We’re now twenty metres or so away from the fence and stile on the other side of the field… which is when Lizzie says ‘those cows don’t have udders.’
Yes, you’ve guessed it. I’ve led my family – including my long-suffering, chemo-undergoing partner – into a field filled with bulls.
A massive feeling of panic engulfs my stomach once more. With good reason this time.
‘We could get to the fence and move slowly along it to the stile,’ suggests Lizzie nervously.
I look at the fence and stile ahead of us. Over the other side of them are…
‘… more bulls,’ I say, pointing.
This time when my ‘fight or flight’ response kicks in, instead of making me bolshie and argumentative, it actually has the desired effect.
‘LET’S GET OUT OF HERE!’ I whisper tersely to Lizzie and the kids.
We hastily tip toe through the mud, back over the stile and out of the field. Fortunately, none of us are gored.
Well, I screwed that up, I think to myself, as we walk the rest of the way along the flat road back to Ilmington and the car.

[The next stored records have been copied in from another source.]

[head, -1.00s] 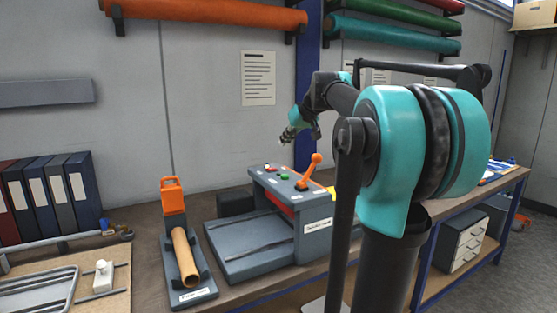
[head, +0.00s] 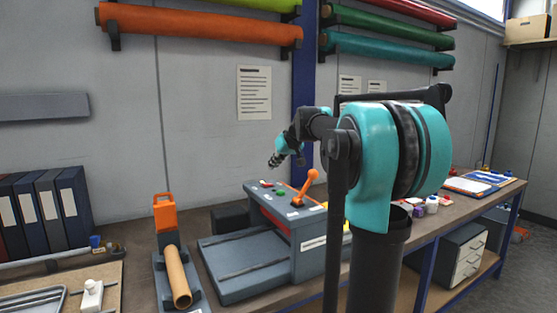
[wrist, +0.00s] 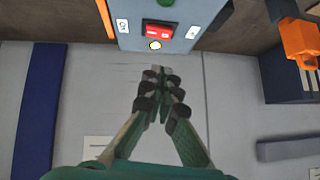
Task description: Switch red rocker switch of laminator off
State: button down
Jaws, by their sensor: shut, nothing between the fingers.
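The laminator (head: 310,230) is a blue-grey machine on the bench, with a sloped control panel on top. Its red rocker switch (wrist: 158,30) sits in a black frame at the top of the wrist view, between two small white labels. In the head view the red switch (head: 265,183) is tiny, near the panel's back left. A pale yellow round lamp (wrist: 154,45) lies beside the switch. My gripper (wrist: 156,72) is shut and empty, its tips just short of the lamp and switch in the wrist view. In the head view my gripper (head: 273,163) hangs just above the panel's back edge.
An orange lever (head: 306,188) stands up from the panel, right of a green button (head: 280,192). A holder with an orange-brown roll (head: 177,277) stands left of the laminator. The wall (head: 200,130) rises close behind the bench.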

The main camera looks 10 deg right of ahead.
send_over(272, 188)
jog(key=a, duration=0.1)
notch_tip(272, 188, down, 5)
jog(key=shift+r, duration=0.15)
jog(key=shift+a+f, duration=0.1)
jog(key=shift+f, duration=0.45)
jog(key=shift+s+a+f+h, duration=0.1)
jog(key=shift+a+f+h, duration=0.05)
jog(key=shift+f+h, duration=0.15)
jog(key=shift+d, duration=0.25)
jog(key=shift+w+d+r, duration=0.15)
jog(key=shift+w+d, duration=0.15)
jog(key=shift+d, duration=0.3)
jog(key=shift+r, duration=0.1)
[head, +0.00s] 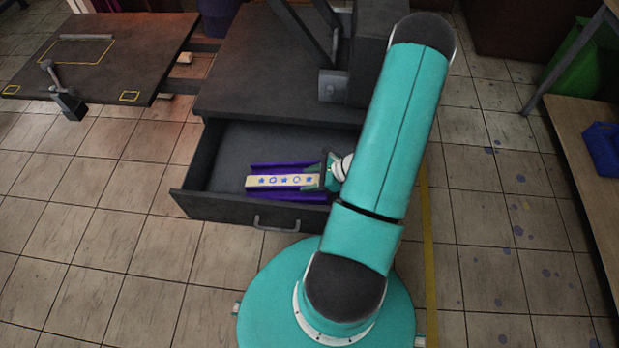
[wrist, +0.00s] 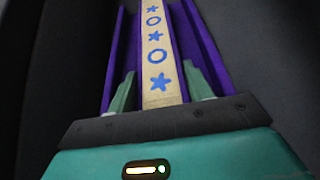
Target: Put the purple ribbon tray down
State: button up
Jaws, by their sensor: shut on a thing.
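The purple ribbon tray (head: 287,196) is inside the open drawer (head: 225,165), towards its front right. A cream strip with blue stars and rings (head: 283,181) runs lengthwise along the tray's middle. My gripper (head: 321,178) is at the tray's right end in the head view and shut on the tray. In the wrist view the tray (wrist: 205,50) stretches away from me, with one green finger on each side of the strip (wrist: 155,60). I cannot tell whether the tray's underside touches the drawer floor.
The drawer's front wall with a grey handle (head: 277,222) is close to the tray. Free drawer floor lies left of and behind the tray. A dark cabinet top (head: 270,85) overhangs the drawer's back. A dark table (head: 120,50) stands at the left, a wooden bench (head: 580,130) at the right.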

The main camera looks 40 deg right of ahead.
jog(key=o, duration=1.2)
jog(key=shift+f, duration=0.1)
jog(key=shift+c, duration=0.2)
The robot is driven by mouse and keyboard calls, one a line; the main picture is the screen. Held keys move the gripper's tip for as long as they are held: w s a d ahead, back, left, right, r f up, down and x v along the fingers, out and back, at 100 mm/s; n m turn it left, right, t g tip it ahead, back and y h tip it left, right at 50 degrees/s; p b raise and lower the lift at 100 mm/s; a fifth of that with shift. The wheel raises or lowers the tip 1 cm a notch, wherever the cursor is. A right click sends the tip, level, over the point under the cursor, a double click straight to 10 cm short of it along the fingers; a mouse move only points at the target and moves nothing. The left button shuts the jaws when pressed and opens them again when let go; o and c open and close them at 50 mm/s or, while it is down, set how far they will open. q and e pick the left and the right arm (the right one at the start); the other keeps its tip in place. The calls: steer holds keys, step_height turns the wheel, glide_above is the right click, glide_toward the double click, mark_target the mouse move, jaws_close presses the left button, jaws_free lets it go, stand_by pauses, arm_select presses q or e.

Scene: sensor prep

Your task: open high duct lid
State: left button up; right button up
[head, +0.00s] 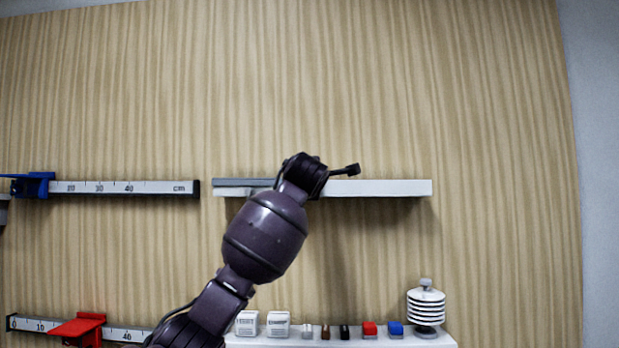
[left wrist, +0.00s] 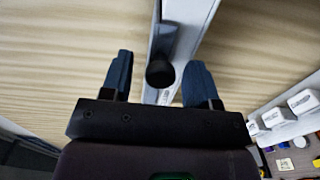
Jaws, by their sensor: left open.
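The high duct (head: 385,187) is a long white bar on the wooden wall in the head view. A grey strip, seemingly its lid (head: 240,183), shows along its top left part; my arm hides the middle. My left gripper (head: 343,171) is at the duct, its dark tip pointing right along it. My right gripper is out of view.
Ruler rails with a blue slider (head: 35,185) and a red slider (head: 80,327) are on the left. The wall above is clear.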

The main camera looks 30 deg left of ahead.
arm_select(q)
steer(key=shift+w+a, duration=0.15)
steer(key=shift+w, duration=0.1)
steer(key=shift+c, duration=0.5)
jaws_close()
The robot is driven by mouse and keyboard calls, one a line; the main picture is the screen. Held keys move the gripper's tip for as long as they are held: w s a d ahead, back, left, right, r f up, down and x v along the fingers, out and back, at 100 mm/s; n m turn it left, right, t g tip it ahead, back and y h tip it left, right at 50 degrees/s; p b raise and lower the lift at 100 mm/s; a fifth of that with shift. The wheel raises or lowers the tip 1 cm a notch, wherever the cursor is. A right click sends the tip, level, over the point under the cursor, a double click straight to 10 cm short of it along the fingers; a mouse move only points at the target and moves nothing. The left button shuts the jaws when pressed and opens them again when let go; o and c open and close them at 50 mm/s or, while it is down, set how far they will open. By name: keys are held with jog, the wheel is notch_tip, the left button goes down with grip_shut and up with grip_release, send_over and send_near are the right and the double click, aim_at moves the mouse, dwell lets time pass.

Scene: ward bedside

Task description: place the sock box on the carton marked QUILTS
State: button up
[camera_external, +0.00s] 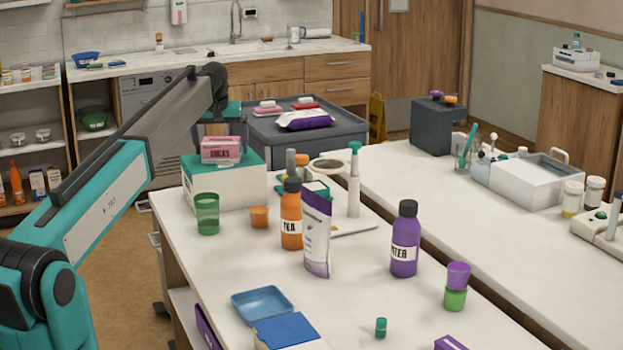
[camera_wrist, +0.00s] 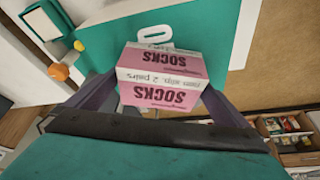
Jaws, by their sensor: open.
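The pink and white sock box (camera_external: 220,150), labelled SOCKS in the wrist view (camera_wrist: 160,92), sits on the teal top of a white and teal carton (camera_external: 230,192). The carton's teal top also shows in the wrist view (camera_wrist: 105,28), with a pale oval slot behind the box. I cannot read any marking on the carton. My gripper (camera_external: 222,136) is open, pointing down over the box. Its fingers are on either side of the box in the wrist view (camera_wrist: 158,98); whether they touch it I cannot tell. The box's underside is hidden.
A green cup (camera_external: 207,214) and a small orange cup (camera_external: 259,217) stand close to the carton. An orange bottle (camera_external: 291,222), a pouch (camera_external: 317,235) and a purple bottle (camera_external: 405,240) stand further right. A grey cart (camera_external: 345,132) is behind the table.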

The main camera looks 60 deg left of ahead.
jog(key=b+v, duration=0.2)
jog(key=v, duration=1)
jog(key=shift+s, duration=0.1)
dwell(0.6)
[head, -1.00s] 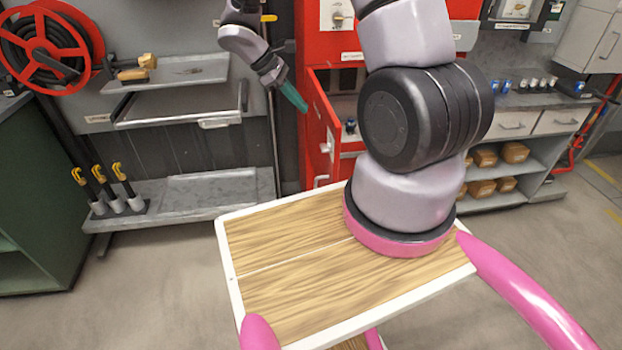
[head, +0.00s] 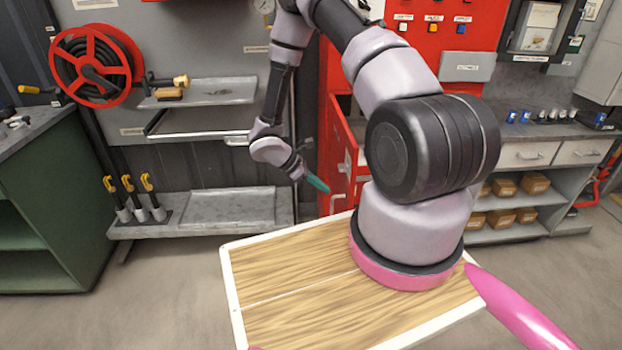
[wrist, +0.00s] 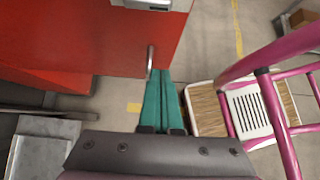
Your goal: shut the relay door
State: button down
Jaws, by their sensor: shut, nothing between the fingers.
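The red relay door (head: 342,148) stands open at the lower left of the red cabinet, partly behind my arm in the head view. In the wrist view a red panel, seemingly this door (wrist: 112,38), fills the upper left, with a metal bar handle (wrist: 150,62) at its lower right. My gripper (head: 323,187) has teal fingers and is shut and empty, just left of the door's lower part. In the wrist view my gripper's fingertips (wrist: 160,73) are close to the handle; I cannot tell whether they touch it.
The red cabinet (head: 425,40) stands behind my arm. A grey shelf (head: 235,208) with yellow-handled tools is on the left, below a red hose reel (head: 92,65). A green bench (head: 40,200) stands at far left. Shelves with boxes (head: 505,216) are at right. Floor at lower left is clear.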

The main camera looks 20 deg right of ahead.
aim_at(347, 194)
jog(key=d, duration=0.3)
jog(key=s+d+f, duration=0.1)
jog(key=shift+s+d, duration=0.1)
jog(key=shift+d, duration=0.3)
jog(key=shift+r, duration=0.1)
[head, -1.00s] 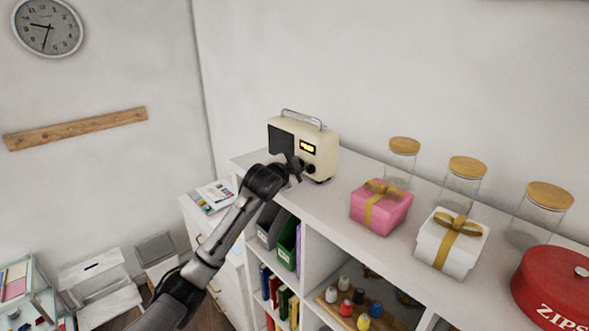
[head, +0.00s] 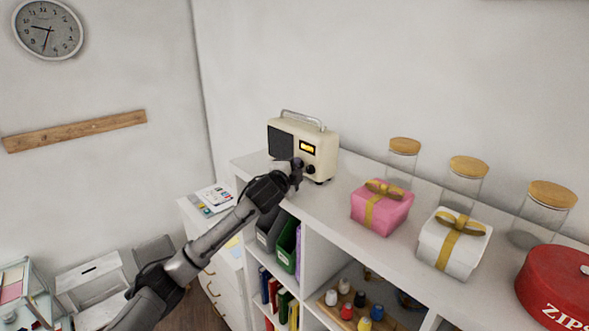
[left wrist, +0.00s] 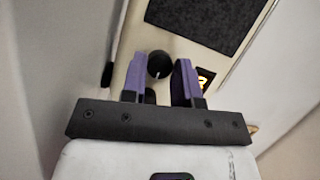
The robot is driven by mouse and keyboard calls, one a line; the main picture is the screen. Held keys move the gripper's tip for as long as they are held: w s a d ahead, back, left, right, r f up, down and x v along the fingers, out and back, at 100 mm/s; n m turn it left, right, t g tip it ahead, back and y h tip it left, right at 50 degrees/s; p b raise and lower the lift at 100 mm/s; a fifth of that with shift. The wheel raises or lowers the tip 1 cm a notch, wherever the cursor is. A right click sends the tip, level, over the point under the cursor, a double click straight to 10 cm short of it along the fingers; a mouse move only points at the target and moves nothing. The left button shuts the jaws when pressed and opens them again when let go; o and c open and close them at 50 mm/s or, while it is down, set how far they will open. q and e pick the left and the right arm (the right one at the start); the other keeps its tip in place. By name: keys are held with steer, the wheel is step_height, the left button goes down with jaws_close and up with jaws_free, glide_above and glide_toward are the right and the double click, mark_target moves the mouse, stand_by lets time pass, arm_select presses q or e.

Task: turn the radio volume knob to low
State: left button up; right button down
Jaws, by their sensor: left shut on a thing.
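The cream radio (head: 322,150) stands on the white cabinet top, with a dark speaker panel at its left and a lit yellow display. It also shows, turned on its side, in the left wrist view (left wrist: 232,62). A round black knob (left wrist: 158,64) on its face sits between the purple fingers of my left gripper (left wrist: 159,72). In the head view my left gripper (head: 298,172) is at the radio's lower front, shut on the left knob, which it largely hides. A second black knob (head: 311,170) shows just right of it. I cannot read the knob's setting or label.
A pink gift box (head: 395,215), a white gift box (head: 438,262), lidded glass jars (head: 403,165) and a red tin (head: 545,295) stand farther right on the cabinet top. Shelves with folders and books (head: 275,292) lie below. The top between radio and pink box is clear.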

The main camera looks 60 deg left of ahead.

But, somehow, I no longer feel any fear about the words there can be no margin of error. When faced with the impending doom (by bull) of all four of us, my anxieties about taking a wrong turn – even when those anxieties have been chemo-magnified – have, for now, faded into the background. I guess there really is only so much I can worry about at any one time. And, it seems, I’ve reached my limit.